MELBOURNE – As the No. 22 seed in the Australian Open qualifying, Canadian Peter Polansky couldn’t have hoped to get in as a lucky loser – especially as, so far, there has only been one on the men’s side.
But the veteran journeyman caught a break, after a really tough three-set loss to teenager Andrey Rublev of Russia in the final round of qualifying. He won the lucky loser lottery and drew No. 30 seed Pablo Carreño Busta in the first round of the main draw.
Unfortunately, Polansky and Carreño Busta caught the hottest part of a brutally hot day at the Australian Open. And after being up two sets to one when it really hit him, he retired early in the fifth, with the score 6-0, 3-6, 3-6, 6-2, 3-0.
“The back wasn’t a big issue; I felt like one of my joints was jammed in the back. I felt it a little bit on my serve when I was landing. It wasn’t a big deal. I was serving fine, my groundstrokes, didn’t bother me whatsoever. After he worked on it, it actually felt a lot better,” he said. “Just overheating. I couldn’t … towards the end of the second set I started feeling a bit dizzy. I was trying to use the ice towel and take my time. But I was serving really well, so just, like, just hang on with your serve and maybe you’ll get a break. And I did.
“But at the end of that third set, I felt completely gassed.”
Carreño Busta wasn’t exactly in top form himself; it seemed as though the heat got to the taller Spaniard earlier in the match, but didn’t affect him quite as badly. When it got to Polansky (who played in 42C in Adelaide earlier this month in losing to Aussie teenager Omar Jasika in the quarterfinal of a Challenger).

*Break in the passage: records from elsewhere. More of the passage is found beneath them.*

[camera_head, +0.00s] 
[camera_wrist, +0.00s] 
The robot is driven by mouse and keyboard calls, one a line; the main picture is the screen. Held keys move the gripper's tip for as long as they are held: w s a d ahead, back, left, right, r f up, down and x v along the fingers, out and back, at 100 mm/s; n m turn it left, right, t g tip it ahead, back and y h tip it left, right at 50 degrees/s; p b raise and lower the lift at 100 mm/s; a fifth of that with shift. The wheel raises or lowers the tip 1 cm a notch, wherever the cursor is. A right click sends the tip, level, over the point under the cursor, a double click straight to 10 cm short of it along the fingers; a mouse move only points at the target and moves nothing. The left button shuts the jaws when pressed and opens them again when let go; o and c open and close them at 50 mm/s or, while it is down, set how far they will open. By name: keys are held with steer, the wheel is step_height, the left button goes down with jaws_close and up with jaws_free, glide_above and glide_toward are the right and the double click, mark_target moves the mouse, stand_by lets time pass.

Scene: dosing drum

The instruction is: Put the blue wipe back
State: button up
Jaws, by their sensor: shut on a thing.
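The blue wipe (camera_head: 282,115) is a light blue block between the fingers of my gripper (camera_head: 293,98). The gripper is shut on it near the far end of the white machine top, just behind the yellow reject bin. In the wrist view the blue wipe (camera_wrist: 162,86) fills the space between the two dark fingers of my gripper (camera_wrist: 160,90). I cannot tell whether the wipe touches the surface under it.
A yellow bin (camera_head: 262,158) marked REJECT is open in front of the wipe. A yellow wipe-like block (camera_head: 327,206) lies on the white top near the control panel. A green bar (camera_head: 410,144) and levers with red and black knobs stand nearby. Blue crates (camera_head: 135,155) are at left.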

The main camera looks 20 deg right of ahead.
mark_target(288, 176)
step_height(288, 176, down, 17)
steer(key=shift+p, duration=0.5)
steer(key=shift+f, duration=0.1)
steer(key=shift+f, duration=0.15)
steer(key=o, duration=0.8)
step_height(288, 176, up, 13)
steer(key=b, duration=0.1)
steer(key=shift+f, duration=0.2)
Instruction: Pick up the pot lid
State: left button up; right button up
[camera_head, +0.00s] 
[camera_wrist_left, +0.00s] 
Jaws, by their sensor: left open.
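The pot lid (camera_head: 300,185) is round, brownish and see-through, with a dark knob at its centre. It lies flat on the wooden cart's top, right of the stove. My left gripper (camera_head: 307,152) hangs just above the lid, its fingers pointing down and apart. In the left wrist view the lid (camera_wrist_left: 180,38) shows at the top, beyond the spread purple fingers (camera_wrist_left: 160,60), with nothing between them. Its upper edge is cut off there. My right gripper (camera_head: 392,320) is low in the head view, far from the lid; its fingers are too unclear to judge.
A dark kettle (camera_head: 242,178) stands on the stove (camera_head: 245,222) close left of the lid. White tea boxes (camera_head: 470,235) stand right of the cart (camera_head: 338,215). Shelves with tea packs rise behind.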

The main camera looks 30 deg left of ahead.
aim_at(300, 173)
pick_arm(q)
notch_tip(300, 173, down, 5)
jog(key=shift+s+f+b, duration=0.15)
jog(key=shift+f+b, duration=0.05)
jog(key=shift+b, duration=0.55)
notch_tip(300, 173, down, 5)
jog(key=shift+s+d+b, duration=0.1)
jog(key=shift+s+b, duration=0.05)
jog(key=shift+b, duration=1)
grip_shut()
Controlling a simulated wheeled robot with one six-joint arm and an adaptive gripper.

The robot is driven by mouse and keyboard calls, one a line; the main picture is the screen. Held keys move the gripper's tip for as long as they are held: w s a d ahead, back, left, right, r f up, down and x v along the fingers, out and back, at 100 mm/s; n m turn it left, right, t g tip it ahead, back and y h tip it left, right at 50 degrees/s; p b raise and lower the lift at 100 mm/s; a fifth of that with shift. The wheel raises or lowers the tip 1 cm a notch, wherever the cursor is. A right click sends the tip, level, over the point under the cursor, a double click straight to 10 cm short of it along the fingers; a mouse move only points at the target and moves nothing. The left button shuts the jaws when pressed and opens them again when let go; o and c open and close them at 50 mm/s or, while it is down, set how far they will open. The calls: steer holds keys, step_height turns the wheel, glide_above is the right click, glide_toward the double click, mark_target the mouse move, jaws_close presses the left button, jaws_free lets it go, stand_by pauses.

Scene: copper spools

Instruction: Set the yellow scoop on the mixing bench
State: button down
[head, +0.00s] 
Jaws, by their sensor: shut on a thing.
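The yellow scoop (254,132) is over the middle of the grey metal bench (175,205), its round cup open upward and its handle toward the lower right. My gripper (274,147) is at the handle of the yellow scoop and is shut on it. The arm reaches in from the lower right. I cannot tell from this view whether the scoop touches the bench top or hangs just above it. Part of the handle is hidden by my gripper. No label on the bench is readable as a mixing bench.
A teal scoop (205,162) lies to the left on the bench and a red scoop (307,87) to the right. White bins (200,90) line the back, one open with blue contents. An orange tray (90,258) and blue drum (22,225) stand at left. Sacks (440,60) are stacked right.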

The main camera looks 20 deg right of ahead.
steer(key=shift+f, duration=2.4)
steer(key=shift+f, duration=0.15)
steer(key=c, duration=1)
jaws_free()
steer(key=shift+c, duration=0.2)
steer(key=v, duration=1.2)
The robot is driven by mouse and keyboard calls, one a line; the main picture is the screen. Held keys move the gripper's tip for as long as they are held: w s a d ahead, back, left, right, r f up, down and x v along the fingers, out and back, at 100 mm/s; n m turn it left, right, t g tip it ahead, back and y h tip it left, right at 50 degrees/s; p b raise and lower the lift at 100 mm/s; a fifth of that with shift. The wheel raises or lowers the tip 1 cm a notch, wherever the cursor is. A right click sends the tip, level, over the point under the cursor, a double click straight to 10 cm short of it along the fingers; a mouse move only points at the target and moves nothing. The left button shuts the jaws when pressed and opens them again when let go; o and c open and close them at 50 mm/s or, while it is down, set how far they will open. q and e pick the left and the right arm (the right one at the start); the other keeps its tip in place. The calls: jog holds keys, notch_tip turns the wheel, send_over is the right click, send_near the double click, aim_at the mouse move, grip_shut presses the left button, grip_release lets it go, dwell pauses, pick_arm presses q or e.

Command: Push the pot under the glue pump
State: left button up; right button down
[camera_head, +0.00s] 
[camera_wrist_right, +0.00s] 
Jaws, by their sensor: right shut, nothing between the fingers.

“I would take one or two steps and felt like I would completely pass out. It was gradual; we had a couple of long rallies in the second set, really took a lot of me. I think it took a lot out of him too. He looked tired – then all of sudden, a couple of games where I was down love-40 and I came back. I felt like that took a lot out of me as well,” he said. “Just trying so hard to fight but I couldn’t do it. I was trying my best. My body physically couldn’t do it.”

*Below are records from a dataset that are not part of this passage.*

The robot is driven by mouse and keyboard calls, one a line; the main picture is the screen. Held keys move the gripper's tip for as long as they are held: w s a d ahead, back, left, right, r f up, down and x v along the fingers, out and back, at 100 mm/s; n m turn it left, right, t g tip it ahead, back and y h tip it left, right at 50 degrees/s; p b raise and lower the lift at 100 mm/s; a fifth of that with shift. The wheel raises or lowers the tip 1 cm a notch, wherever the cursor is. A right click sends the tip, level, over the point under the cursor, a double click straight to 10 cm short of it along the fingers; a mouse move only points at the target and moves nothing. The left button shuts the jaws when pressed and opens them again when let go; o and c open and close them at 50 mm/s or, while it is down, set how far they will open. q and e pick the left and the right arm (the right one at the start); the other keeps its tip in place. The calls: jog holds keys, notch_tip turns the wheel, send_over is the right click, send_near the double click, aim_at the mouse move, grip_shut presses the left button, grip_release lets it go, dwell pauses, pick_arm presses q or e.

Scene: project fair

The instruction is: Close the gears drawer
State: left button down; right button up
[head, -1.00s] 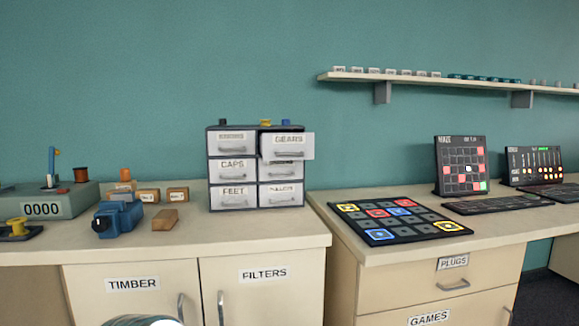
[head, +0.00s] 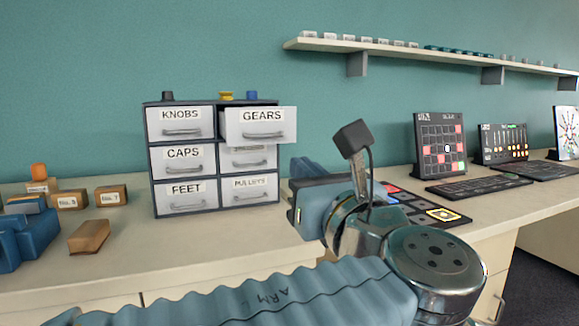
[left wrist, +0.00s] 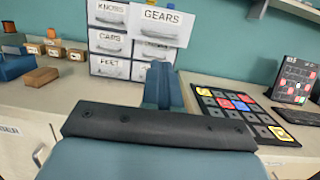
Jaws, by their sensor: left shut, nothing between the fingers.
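The gears drawer (head: 259,127) is the top right drawer of a small grey drawer unit (head: 148,160). It sticks out past the other fronts and hides part of the drawer below. It also shows in the left wrist view (left wrist: 160,27). My left gripper (head: 302,166) is in front of the unit, to the right of the drawer front and lower, apart from it. Its fingers (left wrist: 160,82) are shut and empty, pointing towards the unit in the left wrist view. My right gripper is in neither view.
Knobs (head: 180,123), caps, feet and pulleys drawers look shut. Small wooden blocks (head: 89,236) and a blue device (head: 30,240) lie left on the counter. A dark tile board (left wrist: 225,108) lies right of the unit. A shelf (head: 330,46) hangs above right.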

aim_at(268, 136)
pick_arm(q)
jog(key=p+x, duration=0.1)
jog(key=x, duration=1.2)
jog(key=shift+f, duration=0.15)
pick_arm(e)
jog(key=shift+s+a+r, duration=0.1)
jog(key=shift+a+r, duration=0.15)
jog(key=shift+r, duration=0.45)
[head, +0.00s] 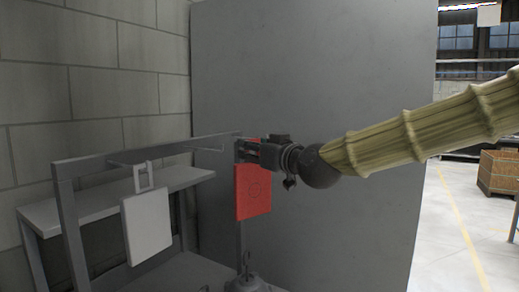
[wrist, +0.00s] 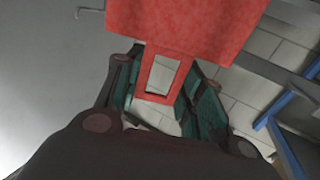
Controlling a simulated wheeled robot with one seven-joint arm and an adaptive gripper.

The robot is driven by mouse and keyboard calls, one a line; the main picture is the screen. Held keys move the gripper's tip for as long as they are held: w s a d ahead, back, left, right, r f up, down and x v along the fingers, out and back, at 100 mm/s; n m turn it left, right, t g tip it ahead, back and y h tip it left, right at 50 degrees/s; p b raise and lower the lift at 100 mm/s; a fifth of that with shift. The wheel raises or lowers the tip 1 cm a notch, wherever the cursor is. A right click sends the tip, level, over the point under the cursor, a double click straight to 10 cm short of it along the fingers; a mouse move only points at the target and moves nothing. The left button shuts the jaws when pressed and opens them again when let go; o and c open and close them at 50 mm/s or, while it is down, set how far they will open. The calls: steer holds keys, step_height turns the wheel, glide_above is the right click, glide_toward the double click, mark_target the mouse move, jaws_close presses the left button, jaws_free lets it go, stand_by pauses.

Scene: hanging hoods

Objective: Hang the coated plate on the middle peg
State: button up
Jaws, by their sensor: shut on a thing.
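My gripper (head: 245,150) is shut on the upper loop of a red plate (head: 254,192), which appears to be the coated plate. The plate hangs down below the fingers, roughly upright. In the wrist view the plate (wrist: 185,22) is at the top, and its loop with a rectangular opening sits between the finger pads of my gripper (wrist: 163,75). A grey rail (head: 150,147) runs behind and to the left. A bare peg (head: 207,148) sticks out from it, left of my gripper. Any peg behind my gripper is hidden.
A pale plate (head: 147,225) hangs by its loop on the rail's left peg. A grey shelf (head: 100,208) stands behind the rail. A dark object with a hook (head: 246,280) sits below the red plate. A large grey panel (head: 320,80) stands behind my gripper.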

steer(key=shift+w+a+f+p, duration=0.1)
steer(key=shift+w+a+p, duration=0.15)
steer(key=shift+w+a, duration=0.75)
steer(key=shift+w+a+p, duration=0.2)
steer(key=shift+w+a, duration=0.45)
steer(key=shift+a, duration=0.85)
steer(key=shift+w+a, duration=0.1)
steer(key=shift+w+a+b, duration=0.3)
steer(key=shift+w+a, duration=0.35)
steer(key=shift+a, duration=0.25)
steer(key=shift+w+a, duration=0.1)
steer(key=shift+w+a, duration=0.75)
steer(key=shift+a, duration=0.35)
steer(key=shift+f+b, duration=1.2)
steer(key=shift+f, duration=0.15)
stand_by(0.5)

After the fourth set, Polansky didn’t have too many options. So he took a strategic bathroom break (you really have to want to work that strategy, because the facilities out near Court 19 are, well, rudimentary at best).

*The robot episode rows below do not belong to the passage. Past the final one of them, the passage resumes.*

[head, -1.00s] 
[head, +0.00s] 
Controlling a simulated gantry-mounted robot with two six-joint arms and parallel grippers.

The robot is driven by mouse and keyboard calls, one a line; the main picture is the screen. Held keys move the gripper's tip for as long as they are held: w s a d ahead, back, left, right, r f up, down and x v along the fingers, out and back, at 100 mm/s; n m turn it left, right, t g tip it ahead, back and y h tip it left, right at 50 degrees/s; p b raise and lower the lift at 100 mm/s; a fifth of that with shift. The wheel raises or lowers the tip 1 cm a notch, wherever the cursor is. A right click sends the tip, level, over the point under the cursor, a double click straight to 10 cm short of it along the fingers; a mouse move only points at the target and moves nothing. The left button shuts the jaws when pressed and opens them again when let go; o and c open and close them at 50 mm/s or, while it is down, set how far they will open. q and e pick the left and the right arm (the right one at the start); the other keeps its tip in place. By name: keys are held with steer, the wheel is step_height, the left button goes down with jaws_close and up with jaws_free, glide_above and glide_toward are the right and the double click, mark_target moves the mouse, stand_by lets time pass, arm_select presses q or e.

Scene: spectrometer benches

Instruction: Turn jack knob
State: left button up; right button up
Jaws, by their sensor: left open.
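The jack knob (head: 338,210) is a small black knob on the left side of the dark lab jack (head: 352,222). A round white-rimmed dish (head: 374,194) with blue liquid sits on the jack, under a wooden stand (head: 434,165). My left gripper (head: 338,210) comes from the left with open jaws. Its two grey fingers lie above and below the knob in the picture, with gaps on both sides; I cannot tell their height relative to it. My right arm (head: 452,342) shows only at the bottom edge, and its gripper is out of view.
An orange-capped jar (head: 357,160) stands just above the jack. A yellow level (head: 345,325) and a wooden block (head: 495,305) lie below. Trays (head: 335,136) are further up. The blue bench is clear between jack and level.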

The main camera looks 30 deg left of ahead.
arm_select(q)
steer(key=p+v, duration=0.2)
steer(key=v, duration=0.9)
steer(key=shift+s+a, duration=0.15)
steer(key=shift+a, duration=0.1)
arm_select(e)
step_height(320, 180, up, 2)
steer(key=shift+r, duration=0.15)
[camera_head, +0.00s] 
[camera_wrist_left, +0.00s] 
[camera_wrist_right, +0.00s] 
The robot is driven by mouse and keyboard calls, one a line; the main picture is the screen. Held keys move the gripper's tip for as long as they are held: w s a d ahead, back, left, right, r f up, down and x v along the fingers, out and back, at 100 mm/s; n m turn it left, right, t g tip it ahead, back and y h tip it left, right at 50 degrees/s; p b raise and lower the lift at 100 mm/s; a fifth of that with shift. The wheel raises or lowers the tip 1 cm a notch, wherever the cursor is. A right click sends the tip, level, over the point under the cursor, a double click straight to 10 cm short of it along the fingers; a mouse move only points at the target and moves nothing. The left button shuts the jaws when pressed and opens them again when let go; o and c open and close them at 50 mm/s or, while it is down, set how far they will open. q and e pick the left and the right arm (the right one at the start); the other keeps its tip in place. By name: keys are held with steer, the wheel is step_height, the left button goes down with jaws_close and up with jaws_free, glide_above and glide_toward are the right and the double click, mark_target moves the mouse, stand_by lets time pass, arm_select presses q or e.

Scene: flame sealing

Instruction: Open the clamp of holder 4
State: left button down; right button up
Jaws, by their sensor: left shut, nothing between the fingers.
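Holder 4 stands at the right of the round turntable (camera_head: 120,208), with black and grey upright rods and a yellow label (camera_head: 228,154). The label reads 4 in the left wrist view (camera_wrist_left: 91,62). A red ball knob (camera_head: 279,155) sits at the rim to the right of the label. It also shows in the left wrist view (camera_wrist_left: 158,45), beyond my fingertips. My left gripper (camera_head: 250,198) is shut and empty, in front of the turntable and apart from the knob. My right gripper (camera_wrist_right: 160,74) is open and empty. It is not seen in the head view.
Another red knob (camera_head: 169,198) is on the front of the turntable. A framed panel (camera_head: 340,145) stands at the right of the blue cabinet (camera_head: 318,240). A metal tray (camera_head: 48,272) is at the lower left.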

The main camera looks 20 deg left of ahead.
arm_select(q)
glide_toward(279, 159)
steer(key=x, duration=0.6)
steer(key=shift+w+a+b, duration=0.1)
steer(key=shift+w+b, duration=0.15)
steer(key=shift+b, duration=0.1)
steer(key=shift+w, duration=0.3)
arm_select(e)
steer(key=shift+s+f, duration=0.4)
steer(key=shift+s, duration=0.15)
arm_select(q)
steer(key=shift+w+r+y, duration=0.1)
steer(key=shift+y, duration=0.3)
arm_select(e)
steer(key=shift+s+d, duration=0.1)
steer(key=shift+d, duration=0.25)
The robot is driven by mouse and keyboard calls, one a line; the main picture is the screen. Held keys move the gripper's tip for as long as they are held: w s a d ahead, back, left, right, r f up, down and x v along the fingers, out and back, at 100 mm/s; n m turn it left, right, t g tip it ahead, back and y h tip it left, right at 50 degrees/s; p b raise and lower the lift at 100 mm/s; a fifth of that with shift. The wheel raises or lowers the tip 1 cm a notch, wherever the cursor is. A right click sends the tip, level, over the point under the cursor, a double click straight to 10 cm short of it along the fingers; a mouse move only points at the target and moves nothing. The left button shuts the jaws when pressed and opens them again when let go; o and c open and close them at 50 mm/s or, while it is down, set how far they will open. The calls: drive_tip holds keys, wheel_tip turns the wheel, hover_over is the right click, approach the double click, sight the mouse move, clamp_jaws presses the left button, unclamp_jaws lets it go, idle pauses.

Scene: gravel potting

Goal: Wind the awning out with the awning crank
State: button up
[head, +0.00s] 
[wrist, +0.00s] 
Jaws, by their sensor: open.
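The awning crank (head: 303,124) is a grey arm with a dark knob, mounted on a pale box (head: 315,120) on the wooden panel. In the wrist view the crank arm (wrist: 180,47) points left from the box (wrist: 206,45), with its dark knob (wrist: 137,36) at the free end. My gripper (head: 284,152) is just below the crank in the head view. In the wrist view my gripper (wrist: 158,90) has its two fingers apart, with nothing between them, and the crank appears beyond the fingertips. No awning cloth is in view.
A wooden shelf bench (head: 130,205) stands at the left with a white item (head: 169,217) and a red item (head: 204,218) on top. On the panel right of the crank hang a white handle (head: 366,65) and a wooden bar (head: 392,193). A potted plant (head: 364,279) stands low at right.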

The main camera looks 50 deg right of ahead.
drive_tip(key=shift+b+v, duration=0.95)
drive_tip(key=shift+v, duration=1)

“I sat on the toilet with an ice pack on my head for about two minutes, and came back,” he said. “Tried to give it a good start. Tried couple of points, and right away … BOOM, after one or two balls, just dead. That’s the only way to put it. At the end, I couldn’t continue. I was, ‘Why am I killing myself? I might fall over. Just finish it.’ “
It was a great opportunity lost for Polansky, who finally caught a break.
At the US Open a few years ago, he ended up drawing the top spot in the lucky loser lottery – but no one pulled out of the main draw. This time, with the top four-ranked final-round qualifying losers to be thrown into the pot, it seemed he was on the way to have four others ahead of him and be shut out.
Ultimately, he snagged that fourth spot – and his name came out first.
So far, there has been only one lucky loser in the tournament. And Polansky has been playing well enough for a few months now to have belief that he could beat a player like Carreño Busta. Had he played Monday, or Wednesday, with far more copacetic conditions, he might have begun writing a really nice story.
On the positive side, getting into the main draw is a serious financial boost to start Polansky’s season. The Richmond Hill, Ont. native made a shade under $100,000 in 2016 – more than 10 per cent of that from winning the Challenger event in Gatineau in the summer. He’s already nearly halfway there after just a few weeks of 2017 (first-round losers in singles earn $50,000 AU). He’ll also boost his ranking nearly 20 spots, bringing it very close to his career best of No. 122.